Liquidity and Capital Resources

As of June 30, 2013, the Company had cash on hand of $55.6 million and long-term restricted cash of $6.0 million. The Company recently completed its semi-annual redetermination under its $750 million credit facility and the borrowing base was reaffirmed at $425 million. During the second quarter, EPL reduced its borrowings under its credit facility from $185 million to $165 million. As previously announced in April 2013, EPL sold certain shallow water Gulf of Mexico shelf oil and natural gas interests located within the non-operated Bay Marchand field to the property operator. The sale was comprised of $51.5 million in cash and the buyer's assumption of liabilities recorded on its balance sheet of $11.3 million resulting in total consideration of $62.8 million, subject to customary adjustments to reflect the January 1, 2013 economic effective date.
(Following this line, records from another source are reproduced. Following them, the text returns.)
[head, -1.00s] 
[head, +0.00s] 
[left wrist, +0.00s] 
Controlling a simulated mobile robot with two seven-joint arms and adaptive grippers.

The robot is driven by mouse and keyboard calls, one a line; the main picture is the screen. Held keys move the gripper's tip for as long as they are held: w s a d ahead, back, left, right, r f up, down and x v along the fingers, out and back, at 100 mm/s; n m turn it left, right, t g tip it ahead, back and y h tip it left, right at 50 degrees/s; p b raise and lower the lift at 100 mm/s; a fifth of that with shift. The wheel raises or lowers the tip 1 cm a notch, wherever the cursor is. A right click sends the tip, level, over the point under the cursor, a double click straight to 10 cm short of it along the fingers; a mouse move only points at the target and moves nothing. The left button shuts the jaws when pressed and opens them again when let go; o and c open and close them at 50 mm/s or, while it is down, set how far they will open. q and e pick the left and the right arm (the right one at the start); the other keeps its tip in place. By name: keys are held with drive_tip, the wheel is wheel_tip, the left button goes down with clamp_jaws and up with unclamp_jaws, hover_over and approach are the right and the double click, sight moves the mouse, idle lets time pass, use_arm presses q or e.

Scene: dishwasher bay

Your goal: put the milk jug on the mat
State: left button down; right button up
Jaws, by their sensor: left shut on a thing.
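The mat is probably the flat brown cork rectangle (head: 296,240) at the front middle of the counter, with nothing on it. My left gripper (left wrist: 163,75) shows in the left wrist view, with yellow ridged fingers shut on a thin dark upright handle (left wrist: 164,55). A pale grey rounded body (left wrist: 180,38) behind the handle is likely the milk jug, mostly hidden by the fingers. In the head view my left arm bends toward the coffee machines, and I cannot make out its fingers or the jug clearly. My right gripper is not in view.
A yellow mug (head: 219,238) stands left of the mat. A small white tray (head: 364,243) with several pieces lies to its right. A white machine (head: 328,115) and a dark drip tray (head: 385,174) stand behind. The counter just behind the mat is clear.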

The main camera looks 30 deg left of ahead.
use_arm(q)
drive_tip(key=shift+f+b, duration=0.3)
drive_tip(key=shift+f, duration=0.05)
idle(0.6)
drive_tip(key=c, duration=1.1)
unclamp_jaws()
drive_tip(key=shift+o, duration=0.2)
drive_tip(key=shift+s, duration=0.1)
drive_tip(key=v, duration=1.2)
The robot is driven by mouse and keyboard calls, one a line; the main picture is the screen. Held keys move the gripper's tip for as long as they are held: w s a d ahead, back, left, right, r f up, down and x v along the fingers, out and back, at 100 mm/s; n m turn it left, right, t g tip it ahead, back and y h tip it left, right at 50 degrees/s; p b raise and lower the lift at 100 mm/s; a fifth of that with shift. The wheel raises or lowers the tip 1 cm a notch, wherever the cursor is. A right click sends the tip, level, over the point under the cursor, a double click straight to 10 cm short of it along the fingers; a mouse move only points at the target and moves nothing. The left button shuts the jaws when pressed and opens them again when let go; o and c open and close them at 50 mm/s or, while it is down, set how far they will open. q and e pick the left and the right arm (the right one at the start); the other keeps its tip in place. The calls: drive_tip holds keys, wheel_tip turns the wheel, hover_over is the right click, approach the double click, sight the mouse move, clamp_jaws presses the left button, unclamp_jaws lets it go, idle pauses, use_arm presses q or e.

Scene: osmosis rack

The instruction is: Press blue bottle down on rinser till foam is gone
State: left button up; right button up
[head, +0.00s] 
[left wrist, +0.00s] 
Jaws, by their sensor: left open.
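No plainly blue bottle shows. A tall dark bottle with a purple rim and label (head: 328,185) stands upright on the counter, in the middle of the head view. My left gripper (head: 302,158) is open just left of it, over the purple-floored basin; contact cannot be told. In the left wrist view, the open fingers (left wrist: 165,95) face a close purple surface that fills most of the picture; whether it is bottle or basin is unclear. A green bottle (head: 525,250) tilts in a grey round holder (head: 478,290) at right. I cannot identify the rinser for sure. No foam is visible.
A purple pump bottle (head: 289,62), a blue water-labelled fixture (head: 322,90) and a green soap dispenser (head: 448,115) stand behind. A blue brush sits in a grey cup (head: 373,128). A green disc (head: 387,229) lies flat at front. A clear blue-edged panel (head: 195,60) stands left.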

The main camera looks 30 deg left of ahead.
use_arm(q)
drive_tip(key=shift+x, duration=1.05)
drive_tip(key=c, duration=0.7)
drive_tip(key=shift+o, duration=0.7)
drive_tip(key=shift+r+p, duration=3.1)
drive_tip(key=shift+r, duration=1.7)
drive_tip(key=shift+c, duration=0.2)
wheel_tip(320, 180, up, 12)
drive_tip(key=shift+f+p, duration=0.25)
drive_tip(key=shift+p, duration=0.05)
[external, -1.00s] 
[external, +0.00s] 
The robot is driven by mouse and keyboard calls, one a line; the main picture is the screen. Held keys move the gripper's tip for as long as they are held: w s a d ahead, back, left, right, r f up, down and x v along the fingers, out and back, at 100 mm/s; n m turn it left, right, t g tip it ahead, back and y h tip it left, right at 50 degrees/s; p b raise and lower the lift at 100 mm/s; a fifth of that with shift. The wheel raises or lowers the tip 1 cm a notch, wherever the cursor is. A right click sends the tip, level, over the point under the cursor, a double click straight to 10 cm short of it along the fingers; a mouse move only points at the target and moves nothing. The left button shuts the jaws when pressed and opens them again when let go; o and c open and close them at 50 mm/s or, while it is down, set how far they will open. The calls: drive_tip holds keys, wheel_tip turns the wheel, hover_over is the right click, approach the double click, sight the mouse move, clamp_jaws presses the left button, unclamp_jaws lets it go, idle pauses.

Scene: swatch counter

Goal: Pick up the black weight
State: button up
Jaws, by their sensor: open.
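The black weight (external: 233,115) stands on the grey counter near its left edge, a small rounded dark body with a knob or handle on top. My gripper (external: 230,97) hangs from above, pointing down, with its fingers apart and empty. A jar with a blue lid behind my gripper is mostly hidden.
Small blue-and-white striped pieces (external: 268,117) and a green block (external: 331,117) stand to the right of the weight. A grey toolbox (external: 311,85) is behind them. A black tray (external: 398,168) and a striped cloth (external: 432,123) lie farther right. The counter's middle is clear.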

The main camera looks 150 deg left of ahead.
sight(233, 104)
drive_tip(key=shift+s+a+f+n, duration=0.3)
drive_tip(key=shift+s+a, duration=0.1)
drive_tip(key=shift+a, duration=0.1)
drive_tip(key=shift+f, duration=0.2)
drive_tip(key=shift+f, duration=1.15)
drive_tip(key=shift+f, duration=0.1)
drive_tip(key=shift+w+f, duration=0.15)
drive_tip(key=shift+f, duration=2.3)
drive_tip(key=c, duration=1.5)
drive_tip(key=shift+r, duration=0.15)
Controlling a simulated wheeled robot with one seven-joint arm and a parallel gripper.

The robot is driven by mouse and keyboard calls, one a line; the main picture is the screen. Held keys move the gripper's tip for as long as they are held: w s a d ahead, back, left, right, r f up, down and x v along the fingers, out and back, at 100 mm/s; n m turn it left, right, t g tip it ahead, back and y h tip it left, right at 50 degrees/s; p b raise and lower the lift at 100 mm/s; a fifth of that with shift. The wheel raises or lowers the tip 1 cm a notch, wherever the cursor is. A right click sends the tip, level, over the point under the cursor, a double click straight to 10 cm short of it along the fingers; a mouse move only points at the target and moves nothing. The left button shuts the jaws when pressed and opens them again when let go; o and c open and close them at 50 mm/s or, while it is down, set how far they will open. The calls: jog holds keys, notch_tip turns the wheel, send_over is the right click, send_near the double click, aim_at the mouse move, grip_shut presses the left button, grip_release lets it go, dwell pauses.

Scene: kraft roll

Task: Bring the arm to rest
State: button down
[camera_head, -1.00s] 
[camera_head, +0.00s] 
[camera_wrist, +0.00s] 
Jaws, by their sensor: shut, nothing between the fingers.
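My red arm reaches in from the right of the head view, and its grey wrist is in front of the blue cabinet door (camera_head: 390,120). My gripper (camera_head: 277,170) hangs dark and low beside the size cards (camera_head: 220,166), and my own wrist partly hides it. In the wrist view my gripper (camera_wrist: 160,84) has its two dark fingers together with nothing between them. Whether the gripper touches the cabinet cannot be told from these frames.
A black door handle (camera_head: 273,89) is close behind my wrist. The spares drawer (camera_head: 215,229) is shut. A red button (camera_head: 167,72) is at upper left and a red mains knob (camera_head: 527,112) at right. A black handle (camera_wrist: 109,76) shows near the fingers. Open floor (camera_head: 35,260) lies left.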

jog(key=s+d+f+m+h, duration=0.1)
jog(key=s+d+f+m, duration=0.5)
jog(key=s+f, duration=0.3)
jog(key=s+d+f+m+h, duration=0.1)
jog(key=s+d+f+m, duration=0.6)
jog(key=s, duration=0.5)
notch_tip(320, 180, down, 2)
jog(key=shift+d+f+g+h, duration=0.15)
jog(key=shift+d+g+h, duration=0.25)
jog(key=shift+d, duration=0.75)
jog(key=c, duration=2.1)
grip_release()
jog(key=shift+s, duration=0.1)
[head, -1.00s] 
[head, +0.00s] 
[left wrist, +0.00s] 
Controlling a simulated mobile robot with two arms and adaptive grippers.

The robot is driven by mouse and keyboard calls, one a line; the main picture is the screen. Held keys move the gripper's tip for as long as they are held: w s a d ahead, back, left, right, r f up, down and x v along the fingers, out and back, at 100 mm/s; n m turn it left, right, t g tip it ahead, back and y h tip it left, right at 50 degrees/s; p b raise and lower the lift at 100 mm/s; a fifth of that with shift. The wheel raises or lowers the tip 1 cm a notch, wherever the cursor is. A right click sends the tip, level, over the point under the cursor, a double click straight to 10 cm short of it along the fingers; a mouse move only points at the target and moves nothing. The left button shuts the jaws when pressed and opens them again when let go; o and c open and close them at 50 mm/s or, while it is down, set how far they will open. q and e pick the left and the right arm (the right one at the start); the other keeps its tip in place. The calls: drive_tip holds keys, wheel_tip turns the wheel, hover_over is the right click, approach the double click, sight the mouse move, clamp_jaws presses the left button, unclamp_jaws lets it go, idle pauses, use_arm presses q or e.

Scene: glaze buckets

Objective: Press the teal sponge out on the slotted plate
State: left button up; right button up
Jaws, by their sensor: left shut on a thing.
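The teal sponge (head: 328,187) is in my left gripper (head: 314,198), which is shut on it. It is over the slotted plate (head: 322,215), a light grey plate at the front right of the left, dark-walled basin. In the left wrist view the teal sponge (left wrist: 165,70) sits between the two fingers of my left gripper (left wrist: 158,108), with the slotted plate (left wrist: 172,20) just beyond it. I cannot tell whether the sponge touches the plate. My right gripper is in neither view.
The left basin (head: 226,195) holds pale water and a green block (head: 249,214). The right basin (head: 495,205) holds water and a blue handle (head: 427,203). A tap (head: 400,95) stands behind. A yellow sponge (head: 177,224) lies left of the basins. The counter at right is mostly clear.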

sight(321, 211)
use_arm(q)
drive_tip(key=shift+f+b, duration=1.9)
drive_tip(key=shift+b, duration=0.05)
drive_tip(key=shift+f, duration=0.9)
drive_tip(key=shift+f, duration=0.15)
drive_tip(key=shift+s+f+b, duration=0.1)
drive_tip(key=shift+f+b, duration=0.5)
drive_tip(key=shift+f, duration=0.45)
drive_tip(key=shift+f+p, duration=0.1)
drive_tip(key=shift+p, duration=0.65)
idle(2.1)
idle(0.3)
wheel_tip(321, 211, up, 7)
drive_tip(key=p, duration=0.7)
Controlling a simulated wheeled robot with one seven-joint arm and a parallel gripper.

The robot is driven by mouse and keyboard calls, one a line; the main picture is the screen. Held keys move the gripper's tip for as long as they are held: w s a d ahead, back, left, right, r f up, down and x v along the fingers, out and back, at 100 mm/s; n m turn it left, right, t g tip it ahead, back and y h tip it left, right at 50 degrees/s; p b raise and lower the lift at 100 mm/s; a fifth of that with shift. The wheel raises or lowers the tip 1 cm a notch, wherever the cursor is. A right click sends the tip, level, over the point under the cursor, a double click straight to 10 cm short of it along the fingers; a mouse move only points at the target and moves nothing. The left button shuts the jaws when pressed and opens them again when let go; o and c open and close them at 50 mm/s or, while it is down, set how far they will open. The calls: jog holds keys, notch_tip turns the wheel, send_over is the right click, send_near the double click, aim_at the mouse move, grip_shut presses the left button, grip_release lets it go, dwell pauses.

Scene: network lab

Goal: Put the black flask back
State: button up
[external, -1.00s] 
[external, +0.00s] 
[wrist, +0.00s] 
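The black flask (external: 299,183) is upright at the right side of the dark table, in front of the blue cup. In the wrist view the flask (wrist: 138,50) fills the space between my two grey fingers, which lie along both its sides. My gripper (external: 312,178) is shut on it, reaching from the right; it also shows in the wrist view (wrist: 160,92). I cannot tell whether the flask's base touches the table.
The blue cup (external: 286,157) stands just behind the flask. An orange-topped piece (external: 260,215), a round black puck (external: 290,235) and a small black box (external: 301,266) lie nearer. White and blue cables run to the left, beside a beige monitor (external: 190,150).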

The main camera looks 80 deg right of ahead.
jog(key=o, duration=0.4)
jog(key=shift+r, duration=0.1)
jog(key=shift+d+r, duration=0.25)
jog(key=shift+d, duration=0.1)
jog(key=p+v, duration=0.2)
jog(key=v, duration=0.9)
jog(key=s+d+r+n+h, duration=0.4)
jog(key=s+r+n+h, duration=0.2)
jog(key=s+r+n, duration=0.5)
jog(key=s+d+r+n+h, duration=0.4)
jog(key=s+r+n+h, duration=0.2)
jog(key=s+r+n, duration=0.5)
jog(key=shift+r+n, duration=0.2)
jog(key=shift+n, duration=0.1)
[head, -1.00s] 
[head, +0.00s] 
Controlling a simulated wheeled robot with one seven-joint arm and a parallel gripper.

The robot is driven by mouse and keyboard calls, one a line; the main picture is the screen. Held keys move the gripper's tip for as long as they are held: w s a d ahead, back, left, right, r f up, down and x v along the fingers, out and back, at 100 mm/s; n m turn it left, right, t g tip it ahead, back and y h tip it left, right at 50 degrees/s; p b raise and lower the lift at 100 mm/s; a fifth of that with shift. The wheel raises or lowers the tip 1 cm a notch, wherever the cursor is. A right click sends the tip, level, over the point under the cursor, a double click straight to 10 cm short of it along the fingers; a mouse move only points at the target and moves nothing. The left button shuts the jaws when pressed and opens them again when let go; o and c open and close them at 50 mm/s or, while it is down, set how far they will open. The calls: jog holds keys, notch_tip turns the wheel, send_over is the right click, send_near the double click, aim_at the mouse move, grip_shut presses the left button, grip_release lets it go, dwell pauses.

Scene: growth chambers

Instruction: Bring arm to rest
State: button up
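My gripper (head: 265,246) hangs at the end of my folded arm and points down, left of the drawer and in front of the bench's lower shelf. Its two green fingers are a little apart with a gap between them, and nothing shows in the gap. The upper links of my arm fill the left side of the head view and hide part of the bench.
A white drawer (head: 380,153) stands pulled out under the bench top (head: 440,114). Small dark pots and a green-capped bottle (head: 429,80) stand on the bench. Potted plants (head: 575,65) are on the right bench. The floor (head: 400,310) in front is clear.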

From time to time, EPL may decide to divest of certain assets that do not meet its capital expenditure risk, rate of return, operational control or other criteria in an effort to high-grade its overall portfolio of assets.

EPL's current liquidity, in the form of cash plus undrawn revolver availability is approximately $315 million. Based on the solid performance of its assets, EPL has increased its 2013 EBITDAX range to $500 million to $550 million versus previous guidance of $475 million to $525 million. EPL's current leverage remains low, estimated at 1.2x net debt to projected 2013 EBITDAX using the midpoint of the guidance. (See the guidance section contained in this press release and the discussion of EBITDAX in the tables). 

2013 and 2014 Hedge Position

The Company has layered in downside protection to protect its cash flow in the form of swaps and collars for 2013, and recently added to its hedge position in 2014 using Brent swaps. For full year 2013, EPL has a total of 11,157 Bbls of oil per day hedged, the majority of which is hedged using Brent swaps at a fixed price averaging $106.01 per Bbl. For full year 2014, EPL has a total of 10,500 Bbls of oil per day hedged, all of which is hedged using Brent swaps at a fixed price averaging $100.94 per Bbl. For full year 2013, EPL has a total of 9,562 Mcf per day of gas hedged, all of which is hedged using swaps at a fixed price averaging $3.51 per Mcf. For full year 2014, EPL has a total of 5,000 Mcf per day of gas hedged, all of which is hedged using swaps at a fixed price averaging $4.01 per Mcf.

Share Repurchase Program

EPL's Board of Directors has recently authorized an increase in its share repurchase program of EPL's outstanding common stock from $40 million to $80 million. Prior to the authorization the Company worked with its lending group to amend EPL's credit facility to accommodate the increased program. Under the program to date, the Company has repurchased 1,799,000 shares at an aggregate cash purchase price of approximately $29.7 million, including 333,700 shares purchased for approximately $9.6 million during 2013. These shares are held in treasury and could be used to provide available shares for possible resale in future public or private offerings and our employee benefit plans. The repurchases have been, and will be, carried out in accordance with certain volume, timing and price constraints imposed by the SEC's rules applicable to such transactions. The amount, timing and price of purchases otherwise depend on market conditions and other factors.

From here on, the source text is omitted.